A CGT asset is defined in section 108-5 of the ITAA 1997 as any kind of property, or a legal or equitable right that is not property
Taxation Determination TD 2014/26: Income tax: is bitcoin a 'CGT asset' for the purposes of
subsection 108-5(1) of the Income Tax Assessment Act 1997?examines whether bitcoin is a CGT asset. Paragraphs 6 and 7 state that:
6. In Yanner v. Eaton (Yanner) the High Court accepted that property refers not to a thing but to a description of a legal relationship with a thing; and, more specifically, to the degree of power that is recognised in law as permissibly exercised over the thing. Noting the difficulties in determining what is meant by 'property' in a thing, their honours quoted Professor Gray who stated '[a]n extensive frame of reference is created by the notion that 'property' consists primarily in control over access'
7. There is no single test nor a single determinative factor for identifying a proprietary right. Courts have emphasised different characteristics in different circumstances. One formulation that has been applied in Australia is the 'Ainsworth test' - which asks whether a right is definable, identifiable and capable of assumption by third parties, and permanent or stable to some degree. However, courts have also focused on factors such as excludability (whether it is possible to exclude others from the right in question), commercial value (whether something is treated in commerce as a valuable proprietary right), and enforceability of the right against third parties generally.
TD 2014/6 concluded that bitcoin holding rights amount to property within the meaning of paragraph 108-5(1)(a) of the ITAA 1997. As such, a person holding a bitcoin is considered to hold a 'CGT asset' for the purposes of that provision.

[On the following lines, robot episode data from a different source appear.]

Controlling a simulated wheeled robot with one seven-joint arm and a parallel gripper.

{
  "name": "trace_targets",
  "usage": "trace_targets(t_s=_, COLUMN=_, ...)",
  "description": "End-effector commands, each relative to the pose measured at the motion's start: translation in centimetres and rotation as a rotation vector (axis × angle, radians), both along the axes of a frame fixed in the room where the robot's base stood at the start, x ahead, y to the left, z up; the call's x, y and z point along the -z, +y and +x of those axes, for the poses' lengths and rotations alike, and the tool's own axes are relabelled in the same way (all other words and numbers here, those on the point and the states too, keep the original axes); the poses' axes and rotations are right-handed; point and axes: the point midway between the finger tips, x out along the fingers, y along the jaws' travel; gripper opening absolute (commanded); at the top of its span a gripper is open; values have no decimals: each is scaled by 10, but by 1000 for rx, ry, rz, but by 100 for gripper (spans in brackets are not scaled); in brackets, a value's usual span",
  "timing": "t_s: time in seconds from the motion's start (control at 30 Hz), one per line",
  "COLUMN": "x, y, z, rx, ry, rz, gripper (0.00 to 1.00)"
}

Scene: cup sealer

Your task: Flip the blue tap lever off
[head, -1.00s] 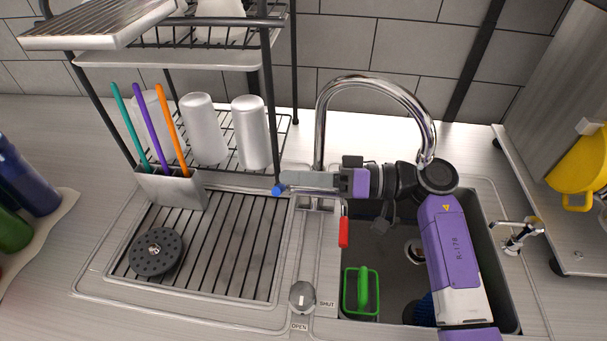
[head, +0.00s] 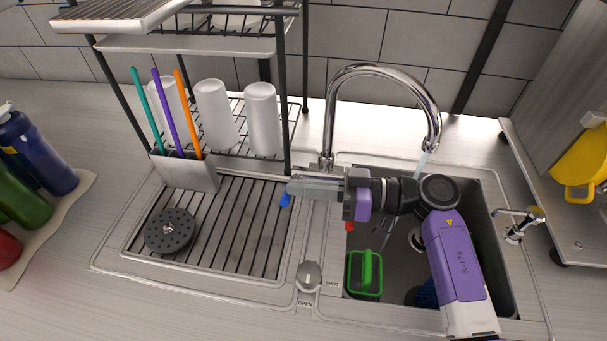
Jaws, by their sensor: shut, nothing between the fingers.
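The chrome tap (head: 331,110) arches over the sink, with a pale streak like water (head: 421,164) under its spout. The blue tap lever (head: 285,200) shows just left of the tap base, slanting down toward the front. My gripper (head: 291,187) reaches in from the right across the sink, in front of the tap base. It is shut and empty, with its fingertips at the blue lever's upper part. They seem to touch, but I cannot be sure. The lever's inner end is hidden behind my gripper. A red lever (head: 349,226) shows partly below my gripper.
A dish rack (head: 287,110) with white cups (head: 215,112) and a utensil holder (head: 185,173) stands close left of my gripper. The sink holds a green-handled item (head: 364,274). A drain knob (head: 308,275) is at the front. A small tap (head: 516,226) stands right.

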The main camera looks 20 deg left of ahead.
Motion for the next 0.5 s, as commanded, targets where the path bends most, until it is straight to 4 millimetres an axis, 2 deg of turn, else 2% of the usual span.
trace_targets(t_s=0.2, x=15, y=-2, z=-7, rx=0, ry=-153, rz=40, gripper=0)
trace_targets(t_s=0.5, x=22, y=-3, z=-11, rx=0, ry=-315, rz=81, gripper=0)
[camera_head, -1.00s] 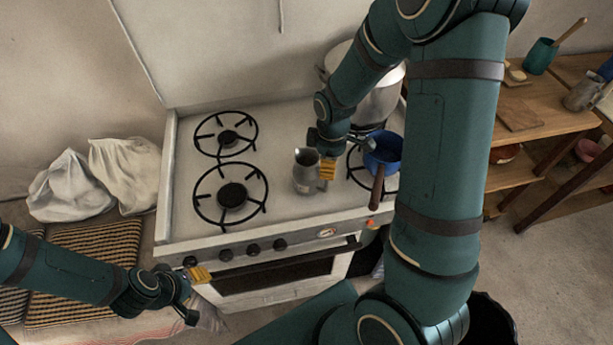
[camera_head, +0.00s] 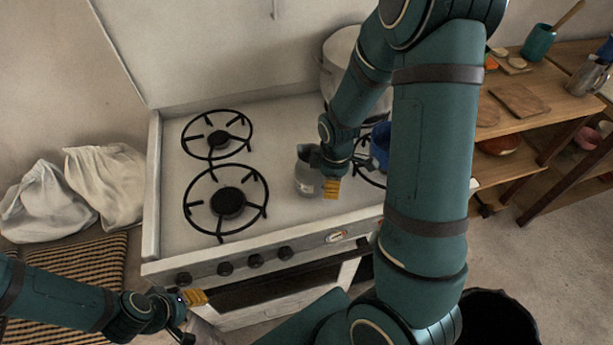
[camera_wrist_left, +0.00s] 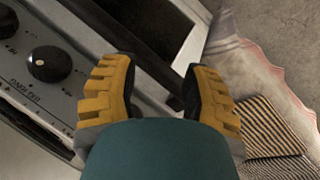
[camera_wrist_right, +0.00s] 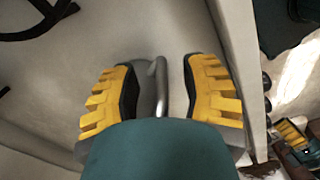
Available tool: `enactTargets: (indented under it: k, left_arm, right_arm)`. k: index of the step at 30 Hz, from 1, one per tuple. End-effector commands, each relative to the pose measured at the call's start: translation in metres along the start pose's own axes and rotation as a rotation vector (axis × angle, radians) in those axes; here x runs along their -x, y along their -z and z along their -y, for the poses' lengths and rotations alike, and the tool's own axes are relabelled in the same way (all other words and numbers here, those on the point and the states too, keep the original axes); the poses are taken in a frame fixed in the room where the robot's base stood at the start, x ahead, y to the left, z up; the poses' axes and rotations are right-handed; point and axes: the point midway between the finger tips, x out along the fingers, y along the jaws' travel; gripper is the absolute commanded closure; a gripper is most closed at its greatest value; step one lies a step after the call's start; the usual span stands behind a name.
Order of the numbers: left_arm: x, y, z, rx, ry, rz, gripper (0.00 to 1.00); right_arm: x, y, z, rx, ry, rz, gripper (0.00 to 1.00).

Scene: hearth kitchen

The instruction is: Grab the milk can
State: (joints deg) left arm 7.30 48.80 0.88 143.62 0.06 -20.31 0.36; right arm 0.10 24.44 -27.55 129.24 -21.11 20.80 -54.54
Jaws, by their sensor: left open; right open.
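The milk can (camera_head: 307,178) is a small grey metal jug. It stands upright on the stove top in the head view, right of the front left burner. My right gripper (camera_head: 331,187) is at its right side and partly covers it. In the right wrist view, a thin curved metal handle (camera_wrist_right: 154,86) lies between the spread fingers of the right gripper (camera_wrist_right: 158,78), with space on both sides. My left gripper (camera_head: 194,300) is low in front of the stove. Its fingers (camera_wrist_left: 160,80) are apart and empty in the left wrist view.
Black burner grates (camera_head: 227,202) are left of the can. A blue pan (camera_head: 380,145), mostly hidden by my arm, and a large pot (camera_head: 338,62) are behind to the right. Stove knobs (camera_wrist_left: 48,64) are near the left gripper. A wooden shelf (camera_head: 553,100) stands at right.

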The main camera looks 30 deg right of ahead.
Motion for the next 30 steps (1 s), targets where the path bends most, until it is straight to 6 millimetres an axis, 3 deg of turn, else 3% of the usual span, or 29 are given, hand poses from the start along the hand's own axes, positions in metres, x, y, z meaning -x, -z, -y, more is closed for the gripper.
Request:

In these circumstances, BTC, ENJ and ZRX (collectively known as bitcoins) are CGT assets.
Capital proceeds
Subsection 104-10(1) of the ITAA 1997 states that CGT event A1 happens if you dispose of a CGT asset and according to subsection 104-10(2) of the ITAA 1997, you dispose of a CGT asset if a change of ownership occurs from you to another entity, whether because of some act or event or by operation of law.
A capital gain is made from CGT event A1 if the capital proceeds from the disposal are more than the asset's cost base (subsection 104-10(4) of the ITAA 1997). A capital loss is made if the capital proceeds are less than the asset's reduced cost base.
According to subsection 116-20(1) of the ITAA 1997 the capital proceeds from a CGT event are the total of the money received, or are entitled to receive in respect of the event happening; and the market value of any other property received, or are entitled to receive, in respect of the CGT event happening (worked out as at the time of the event).
However, section 118-20 reduces any capital gain made by a taxpayer by an amount that is included in the taxpayer's assessable income under another provision of the tax law, for example, ordinary income under section 6-5.
Application to your circumstances
In these circumstances, the transfer or disposal of the bitcoins gives rise to CGT event A1 under subsection 104-10(1) of the ITAA 1997. You will make a capital gain from CGT event A1 if the capital proceeds from the transfer or disposal of the bitcoins are more than the bitcoins' cost base. The capital proceeds from the transfer or disposal of the bitcoins are, in accordance with subsection 116-20(1) of the ITAA 1997, the money or the market value of any other property received (or entitled to be received) by you in respect of the disposal.
Specifically, CGT event A1 occurred when change of ownerships occurred in each of the following transactions:
1. The trustee of the Fund transferred BTC to Mr XXX on DD/MM/YY.
2. Mr XXX disposed of BTC to purchase ENJ on DD/MM/YY.
3. Mr XXX disposed of ENJ in the year ended DD/MM/YY.
4. Mr XXX transferred ZRX to the Fund in the year ended DD/MM/YY
In each of the above transactions, the transferor or seller will make a capital gain or loss if the capital proceeds from the transfer or disposal of the bitcoins are more or less than the cost base of the bitcoins.